Caleb Eastlund, Maxwell Moe, Kaitlin M. Kratter, Marina Kounkel

For three decades, adaptive optic surveys have revealed an excess of T Tauri binaries across a = 10-100 au in nearby star-forming regions compared to the field population of main-sequence (MS) stars. Such an excess requires that most stars are born in dense clusters and subjected to significant dynamical processing that disrupts such binaries across intermediate separations. However, we demonstrate that the apparent excess is due to an observational selection bias. Close binaries within a < 100 au clear out their dusty circumstellar disks on faster timescales compared to wide binaries and single stars. A magnitude-limited sample is therefore biased toward close binaries that have preferentially cleared out their obscuring disks. We re-examine the separation distribution of pre-MS binaries in low-density Taurus, moderately dense Upper Scorpius, and the extremely dense Orion Nebula Cluster (ONC).
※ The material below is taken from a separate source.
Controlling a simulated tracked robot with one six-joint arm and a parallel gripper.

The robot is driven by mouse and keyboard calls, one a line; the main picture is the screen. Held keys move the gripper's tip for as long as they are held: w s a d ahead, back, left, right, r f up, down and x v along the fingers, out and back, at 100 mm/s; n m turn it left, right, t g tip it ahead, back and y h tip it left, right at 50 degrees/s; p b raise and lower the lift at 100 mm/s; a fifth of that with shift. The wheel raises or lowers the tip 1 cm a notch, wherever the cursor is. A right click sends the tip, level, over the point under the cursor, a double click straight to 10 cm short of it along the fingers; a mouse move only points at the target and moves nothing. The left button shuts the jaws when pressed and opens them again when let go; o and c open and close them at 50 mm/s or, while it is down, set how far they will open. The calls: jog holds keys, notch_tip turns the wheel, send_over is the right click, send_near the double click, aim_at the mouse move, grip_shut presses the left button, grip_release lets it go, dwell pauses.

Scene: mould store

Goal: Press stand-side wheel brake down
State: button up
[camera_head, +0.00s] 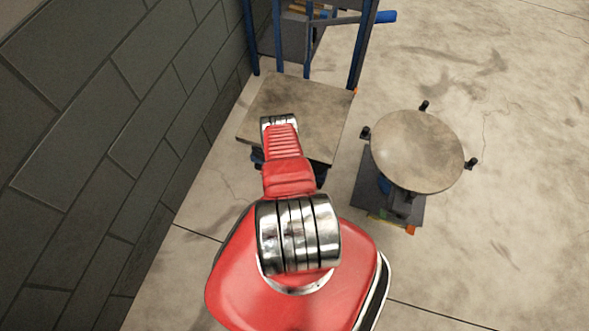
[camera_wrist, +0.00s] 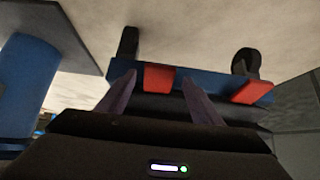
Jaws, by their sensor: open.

By limiting the samples to primary spectral type / mass instead of magnitude, the artificial excess across a = 10-100 au disappears in all three environments. Across wider separations a = 100-4,000 au, Taurus exhibits an excess of companions (mostly tertiaries), the ONC displays a deficit, and Upper Scorpius matches the field MS population. The field derives from an amalgam of all three environments, where Upper Scorpius corresponds to the average birth environment of solar-type stars. The total binary fraction within a < 10,000 au in Taurus is only 52% +/- 7%, substantially lower than the 100% inferred from the biased observations and only slightly higher than the field MS value of 45%. N-body interactions preferentially disrupt outer tertiaries with only marginal dynamical processing of the inner binaries, especially those within a < 100 au.